In 2010/11, ADAD extended its national reach through a concentrated programme of work in Yorkshire, UK.
London Metropolitan University is one of the foremost providers of undergraduate, postgraduate, professional and vocational education and training in London. London Met is also home to The Facility, a Research Centre for Creative Practice. Established in 2005 to commission, inspire, develop, investigate, support, challenge, disseminate and archive performance as research it provides a creative an organisational structure for artists and researchers to draw upon and operate within. Over the past seven years we have hosted a variety of international, national and local conferences, symposiums, seminars and events. We have supported a range of researchers through multiple events creating and investigating contemporary arts practice in: performance, image, text, sound, object and space.
The Place is one of the world’s leading centres for dance development.
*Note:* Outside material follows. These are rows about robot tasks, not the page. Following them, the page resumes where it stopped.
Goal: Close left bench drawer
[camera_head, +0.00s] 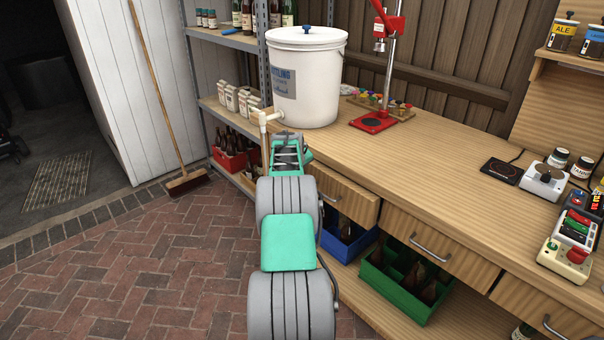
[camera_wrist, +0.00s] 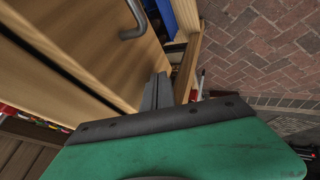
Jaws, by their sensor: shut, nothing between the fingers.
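The left bench drawer (camera_head: 347,200) is a light wooden front at the left end of the bench, with a grey bar handle partly behind my arm. It seems to stand slightly out from the bench; how far is hard to tell. In the wrist view the drawer front (camera_wrist: 95,50) fills the upper left, its handle (camera_wrist: 133,22) at the top, with a dark gap along its edge. My gripper (camera_wrist: 160,80) is shut and empty, its fingertips close to the drawer front's end; contact cannot be told. In the head view my arm hides the fingertips.
The bench top (camera_head: 440,165) bears a white bucket (camera_head: 305,85) with a tap and a red capping press (camera_head: 374,121). Blue (camera_head: 345,245) and green crates (camera_head: 405,290) of bottles stand below. A metal shelf (camera_head: 205,105) is at left. Brick floor (camera_head: 130,270) is clear.

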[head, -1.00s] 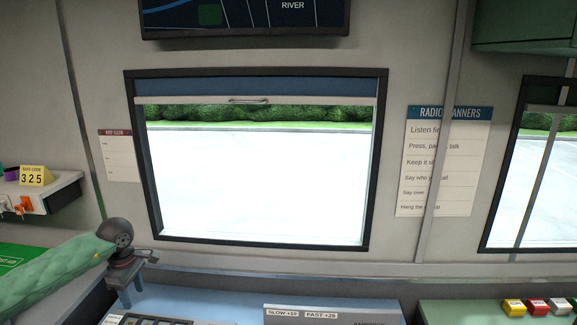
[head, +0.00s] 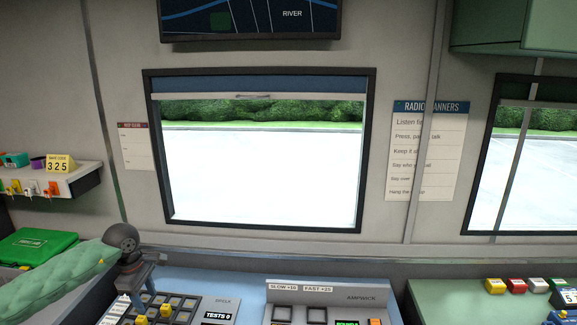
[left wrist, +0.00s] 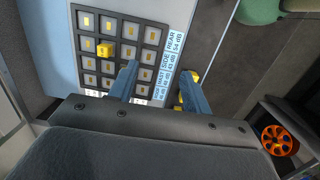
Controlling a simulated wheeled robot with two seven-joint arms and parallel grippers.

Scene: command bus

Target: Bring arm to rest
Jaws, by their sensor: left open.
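My left arm, in a green quilted sleeve, comes in from the lower left of the head view. It ends in a dark round wrist joint with the left gripper (head: 128,288) pointing down, beside the left part of the keypad panel. In the left wrist view the gripper (left wrist: 157,74) is open, its two blue-grey fingers apart with nothing between them. Beyond them lies a dark grid of keys (left wrist: 120,48) with one raised yellow block (left wrist: 105,49) and a labelled strip. My right gripper is not in view.
A shelf (head: 75,185) with a yellow 325 card (head: 59,164) is at the left, above a green case (head: 38,245). A grey console (head: 330,292) stands right of the keypad (head: 175,304). Coloured buttons (head: 516,285) sit on the green counter. An orange wheel (left wrist: 278,140) shows in the wrist view.

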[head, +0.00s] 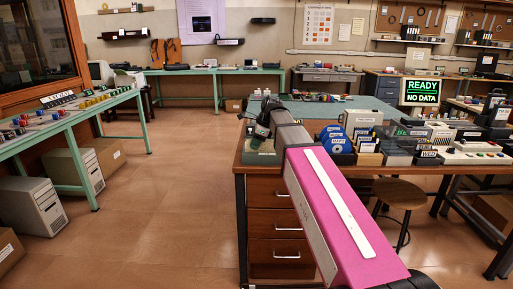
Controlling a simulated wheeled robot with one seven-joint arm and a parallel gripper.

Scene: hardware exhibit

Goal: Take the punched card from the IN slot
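My arm reaches out over the wooden desk (440,170) from the lower right of the head view. My gripper (260,132) is at its far end, dark and small, over the desk's left end. I cannot tell whether its fingers are open or shut, or whether it holds anything. A low dark box with a pale label (262,157) sits just below the gripper. I cannot make out a punched card or an IN slot; they may be hidden by my arm or too small to tell.
Blue disks in a holder (334,139), small labelled boxes (369,158) and a button panel (470,153) stand on the desk. A monitor (421,92) behind reads READY, NO DATA. A stool (399,193) stands in front. The floor (165,190) left of the desk is clear.

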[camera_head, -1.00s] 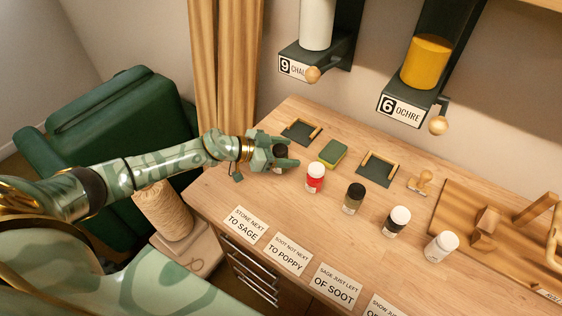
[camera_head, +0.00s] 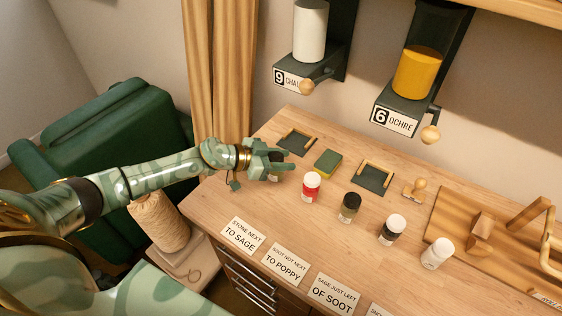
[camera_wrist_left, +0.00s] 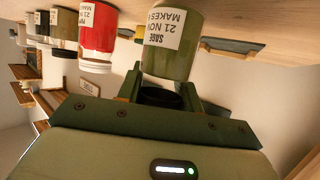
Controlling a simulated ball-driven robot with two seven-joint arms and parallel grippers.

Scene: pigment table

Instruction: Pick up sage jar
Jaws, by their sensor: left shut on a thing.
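The sage jar (camera_wrist_left: 172,45) is green with a white label reading SAGE and a dark lid. In the left wrist view it stands out large between the fingers of my left gripper (camera_wrist_left: 160,92), which is shut on it at the lid end. In the head view my left gripper (camera_head: 272,166) is at the far left end of the row of jars and hides most of the sage jar. The jar appears at table level; I cannot tell whether it touches the table. My right gripper is not in view.
A red jar (camera_head: 311,186) stands closest, just right of the gripper. A dark olive jar (camera_head: 349,208), a black jar (camera_head: 391,229) and a white jar (camera_head: 437,253) continue the row. A green sponge (camera_head: 328,163) lies behind. Label cards (camera_head: 243,233) line the front edge.

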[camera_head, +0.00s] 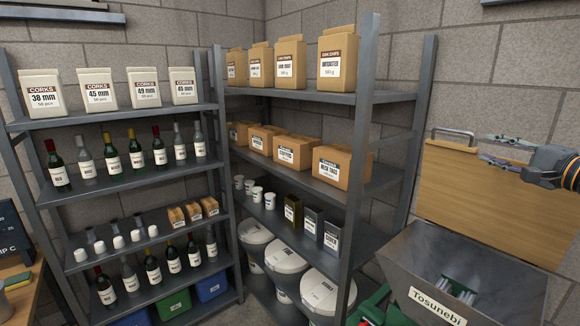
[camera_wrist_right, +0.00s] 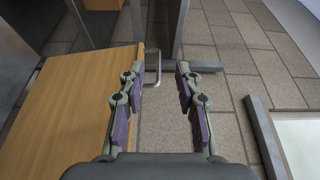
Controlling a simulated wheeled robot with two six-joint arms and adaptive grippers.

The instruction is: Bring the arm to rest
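My right gripper (camera_head: 492,150) comes in from the right edge in the head view, at the height of the wooden panel's top and in front of the stone wall. Its two fingers stand apart with nothing between them. In the right wrist view the gripper (camera_wrist_right: 160,80) is open and empty, with the floor and a metal handle showing beyond the fingers. My left gripper does not show in either view.
A wooden panel (camera_head: 470,205) with a metal handle (camera_head: 453,133) stands beside the gripper. A grey hopper (camera_head: 400,265) marked Tosunebi stands below. Shelves (camera_head: 130,178) of bottles, cork bags and boxes fill the left and middle. White buckets (camera_head: 288,262) stand low.

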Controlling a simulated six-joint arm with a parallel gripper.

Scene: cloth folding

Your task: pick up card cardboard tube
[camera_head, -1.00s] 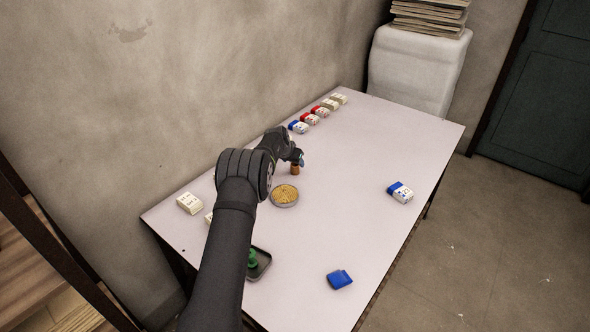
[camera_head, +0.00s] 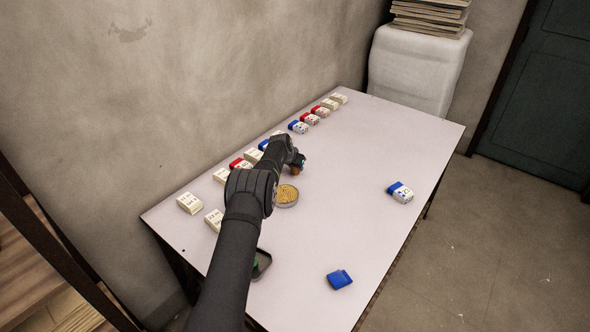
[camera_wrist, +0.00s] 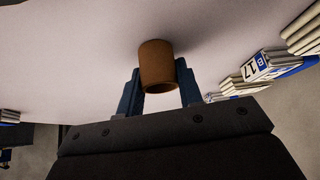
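The brown cardboard tube (camera_wrist: 157,66) is a short hollow cylinder, seen in the wrist view with its open end toward the camera. It also shows small in the head view (camera_head: 295,172), partly covered by my gripper (camera_head: 298,163). In the wrist view, the two dark blue fingers of my gripper (camera_wrist: 158,74) stand apart, one on each side of the tube. The tube lies between them and hides part of their inner faces. I cannot tell whether the fingers touch it.
A round tin with yellowish contents (camera_head: 286,196) stands close in front of the tube. A row of small boxes (camera_head: 299,127) runs along the wall side. Blue-and-white (camera_head: 400,192) and blue (camera_head: 339,279) boxes lie at the right. The pale table (camera_head: 360,150) is clear between them.

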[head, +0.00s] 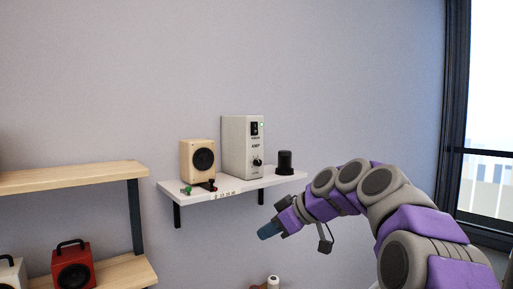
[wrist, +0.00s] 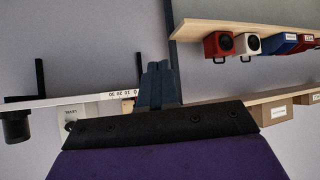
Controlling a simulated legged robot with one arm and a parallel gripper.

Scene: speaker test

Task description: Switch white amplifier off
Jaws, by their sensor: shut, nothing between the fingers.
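The white amplifier (head: 235,150) stands upright on a white wall shelf (head: 240,187) in the head view. Its front bears a black rocker switch (head: 254,128) near the top, the label AMP, and a round black knob (head: 257,163) low down. I cannot tell the switch's position. My gripper (head: 268,231) is shut and empty, in front of and below the shelf, apart from the amplifier. In the wrist view, my gripper (wrist: 159,72) shows shut fingers. The amplifier's lower front (wrist: 74,111) shows upside down there, and its switch is hidden.
A wooden speaker (head: 198,158) stands left of the amplifier, with small green and red items before it. A black cylinder (head: 285,162) stands to its right. Wooden shelves (head: 75,178) at left hold a red speaker (head: 73,266). A window is at right.

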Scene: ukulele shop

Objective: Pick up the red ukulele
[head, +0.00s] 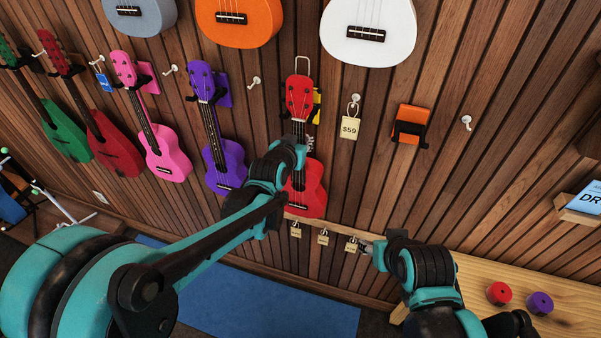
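The bright red ukulele (309,191) hangs upright on the wood-slat wall near the middle, its headstock at a wall hanger with a yellow piece behind it. My left arm reaches up from the lower left, and its gripper (304,143) is in front of the ukulele's neck, just above the body. The arm hides part of the neck and body's left side. Whether the fingers touch or close around the neck is unclear. My right gripper (367,247) is lower right of the ukulele, apart from it, by a small ledge with tags; its fingers are too small to judge.
A purple ukulele (222,157) hangs close on the left, with pink (164,155), dark red (115,150) and green (65,135) ones beyond. A $59 tag (350,128) and orange hanger (411,125) are right. A wooden counter (520,285) holds red and purple round items.

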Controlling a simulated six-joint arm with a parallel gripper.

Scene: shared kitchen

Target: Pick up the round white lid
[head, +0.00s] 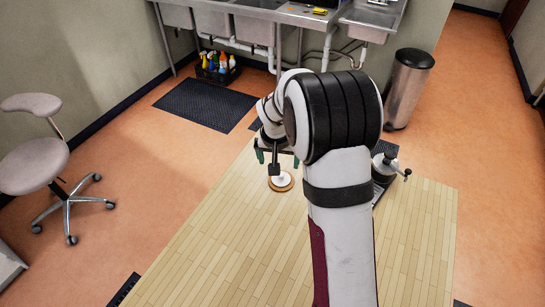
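The round white lid (283,183) lies flat on a round, wood-coloured base (290,187) on the light wooden table. Only part of the lid shows, since a dark upright part at the end of my arm covers its upper side. My gripper (277,160) is above and slightly behind the lid in the head view. Green pieces show on either side of it. My arm hides much of the hand, and the fingertips are too small to read. I cannot tell whether the gripper touches the lid.
A metal device with a dark handle (385,164) stands at the table's right, partly behind my arm. The wooden table (215,245) is clear at front left. A stool (38,160), bin (408,88), sinks (255,28) and a bottle caddy (217,72) stand beyond.
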It is a home for dancers and dance-makers, nurturing artists from the earliest stage to mature, world-class talent. The Place combines London Contemporary Dance School, Richard Alston Dance Company and the Robin Howard Dance Theatre, together with pioneering learning, teaching, outreach, recreation and professional development projects. Based in central London, its mix of activities creates a sustaining ecosystem for dance, with interdependent approaches to participation, education, creation and performance that respond to today’s world, and embrace risks.
The Place is uniquely placed to support independent dance artists, providing the space and conditions they need to take the creative leaps that keep the art form alive, and help them attain greater profile and integration within the UK and European dance communities. It is committed to developing new and enhanced ways of engaging participants and audiences with dance. Through all of its work, it transforms and enriches lives through dance and shapes where dance is going next.